По обычаю того времени дали невесте новое имя — Анастасия, напоминавшее москвичам умную и добросердечную первую жену царя Ивана Грозного, вышедшую как раз из рода Романовых; а еще стали поминать будущую царицу, как положено, при богослужении в церквях и храмах. Во дворце с царской невестой поселились ее мать и бабка, а отец и дядя ежедневно их навещали, чем вызывали великое неудовольствие будущей своей родни. “Из грязи да в князи”, — шептались за их спиной. “Ничем не отличны, чести такой не заслужили, чтоб рядом с нами за одним столом сидеть”, — грозили им вслед. “Молод еще царь, чтоб за нас решать кого в жены брать”, — сходились во мнении вчерашние недруги, дружно теперь ломавшие головы как спровадить из дворца немилую им невесту. И неизвестно как бы обернулось дело с царской женитьбой, если бы сама невеста не подала повода для пересудов и разговоров.
Через какое-то время донесли старице Марфе, что Мария Хлопова вдруг занедужила и ее “рвало и ломало нутро, и опухоль была”. Та всполошилась: как так хворую да в царскую опочивальню вводить?! Срочно призвали придворных лекарей, невесту к ним привели для досмотру и выяснения причины недомогания. Лекари ей разные вопросы касательно здоровья и самочувствия задавали, спрашивали о том о сем, осмотрели с головы до ног и вынесли единогласное решение, что нездоровье невесты могло случиться от неумеренного потребления сладкого, отчего “плоду и чадородию порухи не бывает”, а потому беспокоиться особо не о чем. Но не таковы оказались Салтыковы, которым только и нужен был малейший повод для устранения пришедшейся не ко двору невесты.
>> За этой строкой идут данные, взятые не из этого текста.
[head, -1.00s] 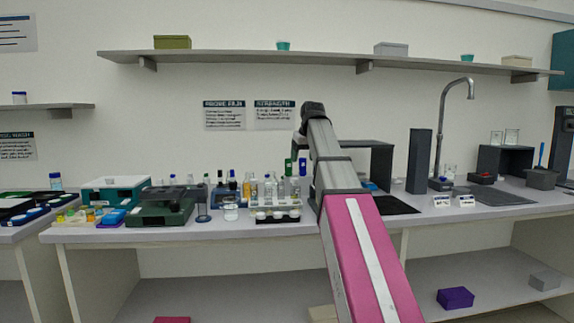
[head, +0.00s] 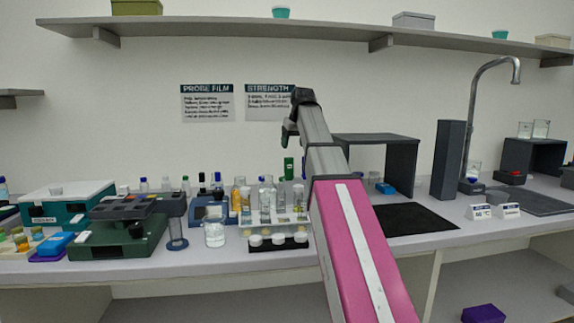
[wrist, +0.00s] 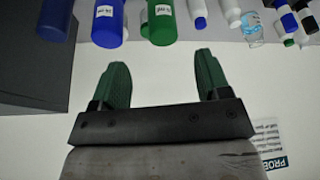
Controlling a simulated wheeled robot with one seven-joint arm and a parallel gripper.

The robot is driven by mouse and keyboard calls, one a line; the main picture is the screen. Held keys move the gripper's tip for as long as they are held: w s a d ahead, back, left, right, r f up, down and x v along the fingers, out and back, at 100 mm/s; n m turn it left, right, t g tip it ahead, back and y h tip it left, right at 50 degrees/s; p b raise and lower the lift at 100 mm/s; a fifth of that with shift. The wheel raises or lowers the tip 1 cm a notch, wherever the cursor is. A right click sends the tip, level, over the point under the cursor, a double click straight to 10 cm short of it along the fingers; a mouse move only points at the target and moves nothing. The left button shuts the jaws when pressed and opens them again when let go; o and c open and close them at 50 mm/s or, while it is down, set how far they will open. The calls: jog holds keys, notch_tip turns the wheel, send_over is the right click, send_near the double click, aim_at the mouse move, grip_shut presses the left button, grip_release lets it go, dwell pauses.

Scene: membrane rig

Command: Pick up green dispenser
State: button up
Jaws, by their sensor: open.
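In the wrist view my gripper (wrist: 163,82) is open, with its two green fingers apart and nothing between them. The green dispenser (wrist: 160,22) is a green cylinder with a small white label. It stands just beyond the fingertips at the top of the wrist view, roughly in line with the gap and cut off by the frame edge. In the head view the green dispenser (head: 289,168) shows at the back of the bench, just left of my arm. My gripper (head: 288,133) appears there partly behind my wrist, above the bench, and its finger state is unclear in that view.
Two blue bottles (wrist: 108,25) stand left of the green one. White-bodied bottles (wrist: 198,14) stand to its right. A dark box-shaped stand (head: 376,139) is right of my arm. A glassware rack (head: 277,242) sits in front of the dispenser. A wall shelf (head: 300,30) runs above.

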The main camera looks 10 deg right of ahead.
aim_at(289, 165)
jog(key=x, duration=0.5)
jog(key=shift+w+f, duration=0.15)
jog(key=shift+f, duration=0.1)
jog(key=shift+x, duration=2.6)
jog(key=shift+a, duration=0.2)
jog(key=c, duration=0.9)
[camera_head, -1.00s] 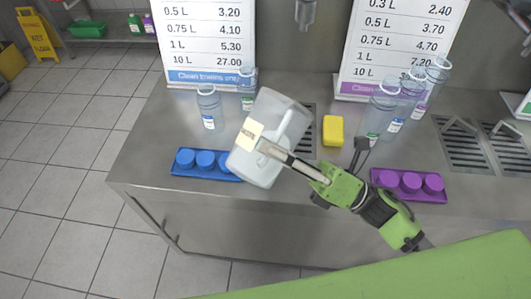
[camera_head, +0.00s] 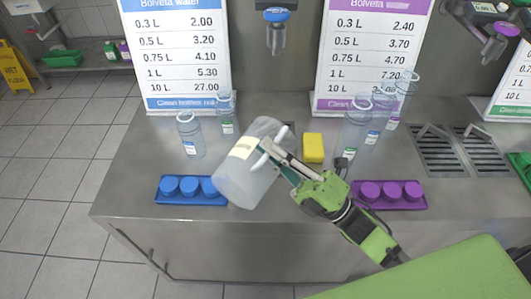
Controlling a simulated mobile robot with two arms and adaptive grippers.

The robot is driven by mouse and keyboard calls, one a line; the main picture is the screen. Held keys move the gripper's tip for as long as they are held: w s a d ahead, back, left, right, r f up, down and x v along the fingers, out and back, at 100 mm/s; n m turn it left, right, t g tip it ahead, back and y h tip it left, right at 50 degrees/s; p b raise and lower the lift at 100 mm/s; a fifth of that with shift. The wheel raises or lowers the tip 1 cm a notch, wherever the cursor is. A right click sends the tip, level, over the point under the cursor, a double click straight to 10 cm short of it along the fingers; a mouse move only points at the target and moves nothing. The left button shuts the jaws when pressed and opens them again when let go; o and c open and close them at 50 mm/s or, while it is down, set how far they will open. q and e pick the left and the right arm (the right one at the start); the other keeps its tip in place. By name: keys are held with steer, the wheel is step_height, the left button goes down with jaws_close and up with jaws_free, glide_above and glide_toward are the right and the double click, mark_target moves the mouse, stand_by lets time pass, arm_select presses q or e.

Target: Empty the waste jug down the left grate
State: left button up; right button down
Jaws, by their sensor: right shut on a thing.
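The waste jug (camera_head: 247,178) is a translucent white container with a pale yellow label. It is tilted and held above the front middle of the steel counter. My right gripper (camera_head: 272,152) is shut on the jug at its handle side. My left gripper is not in view.
A blue tray with blue caps (camera_head: 191,198) lies left of the jug, a purple one (camera_head: 389,204) right. A yellow sponge (camera_head: 313,148) and several clear bottles (camera_head: 354,130) stand nearby. A blue-ringed tap (camera_head: 277,28) hangs above.

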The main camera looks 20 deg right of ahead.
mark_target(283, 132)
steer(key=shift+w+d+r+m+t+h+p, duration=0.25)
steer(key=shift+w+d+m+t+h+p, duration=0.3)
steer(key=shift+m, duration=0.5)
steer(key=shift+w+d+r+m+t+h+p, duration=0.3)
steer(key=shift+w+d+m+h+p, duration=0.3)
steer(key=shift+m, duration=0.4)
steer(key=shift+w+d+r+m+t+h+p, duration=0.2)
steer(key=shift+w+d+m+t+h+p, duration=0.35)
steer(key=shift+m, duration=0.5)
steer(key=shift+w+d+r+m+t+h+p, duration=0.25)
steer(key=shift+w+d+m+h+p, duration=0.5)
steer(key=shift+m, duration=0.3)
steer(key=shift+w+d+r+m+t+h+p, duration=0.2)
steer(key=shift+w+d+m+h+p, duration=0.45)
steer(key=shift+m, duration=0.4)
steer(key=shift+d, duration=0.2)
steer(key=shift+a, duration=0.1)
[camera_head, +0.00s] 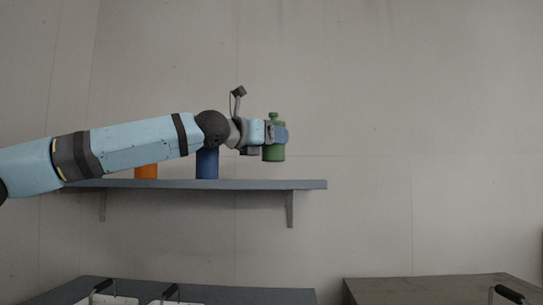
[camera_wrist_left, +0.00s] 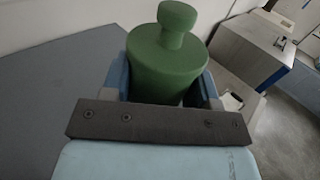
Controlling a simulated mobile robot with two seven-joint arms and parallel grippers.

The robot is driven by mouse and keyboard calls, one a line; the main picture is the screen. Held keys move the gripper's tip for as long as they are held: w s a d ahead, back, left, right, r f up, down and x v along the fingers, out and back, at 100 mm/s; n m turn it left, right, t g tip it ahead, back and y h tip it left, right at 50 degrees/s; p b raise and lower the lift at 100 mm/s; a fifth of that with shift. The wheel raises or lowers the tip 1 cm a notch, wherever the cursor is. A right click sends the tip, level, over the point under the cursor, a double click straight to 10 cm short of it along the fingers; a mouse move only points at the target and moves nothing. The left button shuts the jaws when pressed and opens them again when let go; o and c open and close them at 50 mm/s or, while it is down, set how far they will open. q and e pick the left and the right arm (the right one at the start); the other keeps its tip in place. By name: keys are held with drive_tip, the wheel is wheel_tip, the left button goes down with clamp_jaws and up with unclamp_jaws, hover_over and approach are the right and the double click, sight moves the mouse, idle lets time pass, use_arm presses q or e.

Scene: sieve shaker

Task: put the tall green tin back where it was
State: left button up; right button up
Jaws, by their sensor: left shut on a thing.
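The green tin (camera_head: 273,153) is a cylinder with a knob on its lid. My left gripper (camera_head: 277,133) is shut on the green tin and holds it upright. In the head view the tin's base shows above the right part of the grey wall shelf (camera_head: 255,184), with a gap below it. In the left wrist view the green tin (camera_wrist_left: 168,65) stands between the fingers of my left gripper (camera_wrist_left: 165,82), with its lid and knob toward the camera. My right gripper is not in view.
On the shelf stand a blue tin (camera_head: 207,164) and an orange tin (camera_head: 146,172), both partly hidden behind my left arm. The shelf's right end looks bare. Below are a grey-blue table (camera_head: 230,294) with white containers (camera_head: 108,300) and a second table (camera_head: 430,288) at right.

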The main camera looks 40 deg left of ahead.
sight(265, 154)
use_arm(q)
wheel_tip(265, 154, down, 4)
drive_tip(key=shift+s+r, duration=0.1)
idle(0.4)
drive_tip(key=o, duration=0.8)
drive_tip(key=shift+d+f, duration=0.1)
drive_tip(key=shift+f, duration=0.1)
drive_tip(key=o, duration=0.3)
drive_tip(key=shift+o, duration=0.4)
Они настояли на том, чтоб лекари признали ее неизлечимо больной и для продолжения царского рода непригодной. С их подачи и боярская дума постановила: “царская невеста к государевой радости не прочна”. И выпроводили Марию Хлопову из дворца, где она прожила всего шесть недель, да и поселили у собственной бабки Феодоры Желябужской. А уже через десять дней бывшую царскую невесту от греха подальше вместе с бабкой, теткой и двумя дядями Желябужскими сослали в Тобольск, никак не определив время ссылки. Отца же ее, Хлопова, направили на воеводство в Вологду.
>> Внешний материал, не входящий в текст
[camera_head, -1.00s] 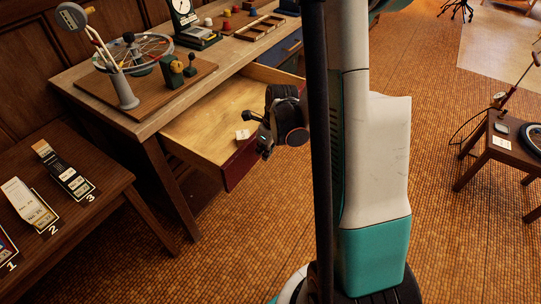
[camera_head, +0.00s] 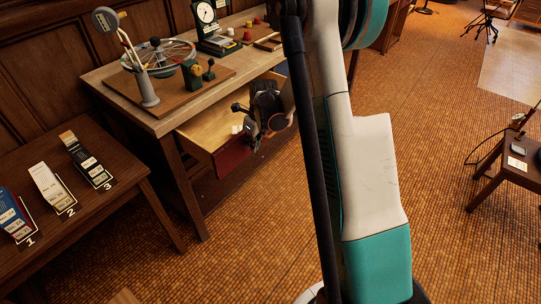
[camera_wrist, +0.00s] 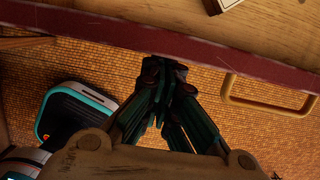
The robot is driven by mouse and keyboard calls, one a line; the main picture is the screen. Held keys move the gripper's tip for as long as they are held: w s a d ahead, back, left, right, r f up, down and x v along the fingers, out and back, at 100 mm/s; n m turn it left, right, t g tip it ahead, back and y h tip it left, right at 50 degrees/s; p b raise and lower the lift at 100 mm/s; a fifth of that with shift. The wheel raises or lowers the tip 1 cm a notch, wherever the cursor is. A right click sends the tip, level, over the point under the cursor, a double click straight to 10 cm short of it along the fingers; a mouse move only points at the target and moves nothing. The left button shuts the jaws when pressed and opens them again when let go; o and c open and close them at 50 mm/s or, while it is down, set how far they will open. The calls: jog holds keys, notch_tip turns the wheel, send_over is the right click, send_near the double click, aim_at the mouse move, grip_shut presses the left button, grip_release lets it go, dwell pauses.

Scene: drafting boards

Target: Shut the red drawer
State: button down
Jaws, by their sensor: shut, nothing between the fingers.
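The red drawer (camera_head: 232,158) sticks partly out of the wooden desk. Its light wood inside shows from above, with a small white object (camera_head: 237,129) in it. In the wrist view its red front edge (camera_wrist: 90,27) runs across the top, with a brass-coloured handle (camera_wrist: 268,108) at right. My gripper (camera_head: 250,137) is at the outer side of the drawer front. In the wrist view the shut, empty fingers (camera_wrist: 164,68) point at the front, left of the handle. They look close to it or touching; I cannot tell which.
On the desk (camera_head: 118,76) stand a wheel device (camera_head: 158,55), a dial gauge (camera_head: 206,14) and small coloured pieces. A low table (camera_head: 110,215) with numbered cards stands at left. Another small table (camera_head: 515,165) is at right. Tiled floor between is clear.

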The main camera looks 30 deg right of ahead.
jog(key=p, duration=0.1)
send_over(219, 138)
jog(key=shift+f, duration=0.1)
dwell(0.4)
Прошло еще три года, но царь так и не выбрал себе новой невесты, что вполне устраивало как Марфу Ивановну, так и ближних бояр. В 1619 году вернулся из польского плена отец царя, митрополит Филарет, который поинтересовался у сына, отчего тот до сих пор не обзавелся женой, которая бы родила ему наследника трона. Михаил Федорович пересказал историю своей неудачной женитьбы и сообщил, что не прочь бы вернуть из Сибири свою невесту, кроме которой ни на кого более глядеть не желает. Опытный Филарет быстро установил истинную причину ссылки Марии Хлоповой, усмотрев во всем интриги и происки дорвавшихся до власти Салтыковых и своей собственной супруги. Допросили и лекарей, которые во всем признались и дали понять, что свой вердикт о “нездоровье” царской невесты выносили под давлением родственников матери царя, а потому думали, что так угодно и “их величеству”. Они подтвердили, что временное недомогание Хлоповой было вызвано от перемены пищи и пристрастия ее к иноземным, непривычным для молодого организма блюдам и восточным сладостям. Так что невеста вполне здорова, если только не застудилась в далекой Сибири, то ее можно хоть завтра звать под венец, о чем только и мечтал сам жених. По результатам проведенного следствия Салтыковых удалили в их вотчины, за то, что они “государской радости и живота учинили помешку”.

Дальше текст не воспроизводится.